The reason to commit to each of these strategies and to collaborate at a deeper level isn’t only that I believe in the individual potential of all of you here. And it’s not only humility about the skills and strengths I have to offer. It’s also about an awareness of two important ideas. First, we must keep in mind that the future of our school and our culture is tremendously exciting but also uncertain. We do not know the names much less the actual content of most of the careers that you students sitting here today will commit to as you become adults. Our world is simply changing so fast that we must value not only knowledge, but the ability to work across disciplines, the ability to solve problems as people who are able to be scientists, athletes, philosophers, artists, historians and engineers in many different languages and all at once. Second, we must also be able to navigate what’s next with a notion of intelligence that includes the capacity to work well with others though heightened emotional awareness and to embrace teamwork with selflessness.

This is real effort that requires sacrifice, humor, and resilience. In the words of one of the people whom I referenced at the start of this talk, “Change does not roll in on the wheels of inevitability, but comes through continuous struggle.” Dr. King knew the truth of that statement as a man who gave his life to bring basic human rights to the disenfranchised of our country. We can also recognize the value of his statement within the context of a future whose parameters are shifting even as we speak.

If I were fixed to a wall or if you were, if any of us had our feet or hands bolted into place on any practical or metaphorical level, we wouldn’t be able to provide what NYA has asked for: the courage and consciousness to make the choices that will extend its distinctive history in truly fruitful directions for another two centuries.
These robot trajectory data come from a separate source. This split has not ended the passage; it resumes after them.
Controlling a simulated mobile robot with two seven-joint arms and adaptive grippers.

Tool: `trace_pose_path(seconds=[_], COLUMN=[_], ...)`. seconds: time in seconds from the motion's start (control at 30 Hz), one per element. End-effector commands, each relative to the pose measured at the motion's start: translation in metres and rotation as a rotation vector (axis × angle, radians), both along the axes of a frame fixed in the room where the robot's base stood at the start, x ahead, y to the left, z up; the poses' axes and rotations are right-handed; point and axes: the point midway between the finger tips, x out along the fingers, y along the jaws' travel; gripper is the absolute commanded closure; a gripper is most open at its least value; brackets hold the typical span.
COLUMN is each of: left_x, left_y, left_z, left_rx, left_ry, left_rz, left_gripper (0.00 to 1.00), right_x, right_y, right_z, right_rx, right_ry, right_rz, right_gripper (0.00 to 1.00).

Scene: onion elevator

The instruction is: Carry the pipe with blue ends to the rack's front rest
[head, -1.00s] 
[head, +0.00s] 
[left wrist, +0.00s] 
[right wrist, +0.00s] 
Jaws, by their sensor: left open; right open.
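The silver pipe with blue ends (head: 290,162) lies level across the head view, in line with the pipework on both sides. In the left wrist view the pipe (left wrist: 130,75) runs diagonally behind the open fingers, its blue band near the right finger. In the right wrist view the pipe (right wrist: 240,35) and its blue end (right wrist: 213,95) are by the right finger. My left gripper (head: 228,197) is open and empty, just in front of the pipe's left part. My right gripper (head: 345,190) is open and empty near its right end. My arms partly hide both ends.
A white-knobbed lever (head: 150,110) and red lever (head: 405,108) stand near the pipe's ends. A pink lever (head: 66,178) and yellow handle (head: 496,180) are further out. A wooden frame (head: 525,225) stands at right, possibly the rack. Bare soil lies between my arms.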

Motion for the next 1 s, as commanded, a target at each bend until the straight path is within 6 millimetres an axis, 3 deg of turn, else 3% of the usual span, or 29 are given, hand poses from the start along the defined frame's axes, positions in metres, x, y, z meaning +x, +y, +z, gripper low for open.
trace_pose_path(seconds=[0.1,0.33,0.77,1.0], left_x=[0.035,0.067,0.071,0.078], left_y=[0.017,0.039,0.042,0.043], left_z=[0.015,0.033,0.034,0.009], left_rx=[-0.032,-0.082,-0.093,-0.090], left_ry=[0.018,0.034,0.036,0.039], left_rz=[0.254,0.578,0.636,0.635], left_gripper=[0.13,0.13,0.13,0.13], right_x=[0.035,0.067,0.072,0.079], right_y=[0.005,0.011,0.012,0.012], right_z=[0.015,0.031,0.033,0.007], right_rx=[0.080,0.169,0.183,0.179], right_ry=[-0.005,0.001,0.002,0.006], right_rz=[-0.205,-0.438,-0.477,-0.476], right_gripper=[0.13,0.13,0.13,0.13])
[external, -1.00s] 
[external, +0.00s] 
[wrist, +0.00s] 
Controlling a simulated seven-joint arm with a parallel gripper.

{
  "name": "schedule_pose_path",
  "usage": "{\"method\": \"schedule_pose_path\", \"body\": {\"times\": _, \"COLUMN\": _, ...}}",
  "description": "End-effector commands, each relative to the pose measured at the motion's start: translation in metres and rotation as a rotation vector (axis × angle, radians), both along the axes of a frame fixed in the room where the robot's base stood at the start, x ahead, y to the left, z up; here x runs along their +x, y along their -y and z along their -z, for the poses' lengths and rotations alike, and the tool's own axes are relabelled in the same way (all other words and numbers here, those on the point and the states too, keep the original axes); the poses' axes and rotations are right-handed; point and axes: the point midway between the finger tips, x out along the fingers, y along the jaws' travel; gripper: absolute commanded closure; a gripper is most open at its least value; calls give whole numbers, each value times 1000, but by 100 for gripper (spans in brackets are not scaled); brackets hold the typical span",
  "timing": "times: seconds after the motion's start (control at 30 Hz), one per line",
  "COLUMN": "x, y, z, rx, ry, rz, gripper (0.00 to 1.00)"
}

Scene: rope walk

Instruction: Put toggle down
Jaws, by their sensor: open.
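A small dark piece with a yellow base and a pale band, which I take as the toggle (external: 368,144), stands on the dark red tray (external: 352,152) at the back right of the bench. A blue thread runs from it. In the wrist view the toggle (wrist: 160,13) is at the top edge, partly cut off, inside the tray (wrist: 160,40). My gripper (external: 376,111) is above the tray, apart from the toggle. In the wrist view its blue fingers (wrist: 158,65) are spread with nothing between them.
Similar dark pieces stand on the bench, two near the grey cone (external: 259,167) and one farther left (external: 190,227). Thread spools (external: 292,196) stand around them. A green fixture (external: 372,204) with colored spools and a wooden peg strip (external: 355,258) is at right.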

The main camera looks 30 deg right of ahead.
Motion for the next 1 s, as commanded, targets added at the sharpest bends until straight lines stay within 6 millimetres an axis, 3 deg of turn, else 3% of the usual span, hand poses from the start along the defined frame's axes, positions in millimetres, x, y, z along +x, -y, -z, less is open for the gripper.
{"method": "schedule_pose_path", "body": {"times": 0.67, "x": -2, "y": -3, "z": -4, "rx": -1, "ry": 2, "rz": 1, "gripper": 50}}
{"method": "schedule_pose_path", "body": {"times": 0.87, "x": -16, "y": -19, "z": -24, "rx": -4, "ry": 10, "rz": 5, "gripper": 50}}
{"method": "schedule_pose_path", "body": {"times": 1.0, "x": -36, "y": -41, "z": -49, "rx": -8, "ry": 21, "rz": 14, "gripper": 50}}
Today, I’m only asking you to give me a hand for the next several years, with the full acknowledgement that even this request is asking a lot. But as Dr. King also said, “Faith is taking the first step even when you don’t see the whole staircase.”

Please join me on that adventure. I promise I won’t ask you to wear a kilt, unless you want to. And I certainly promise not to wear one myself. Regardless where we ascend and in what attire, I believe that it will be an experience that will stretch us, move us and yield rewards we can only now imagine. Thank you.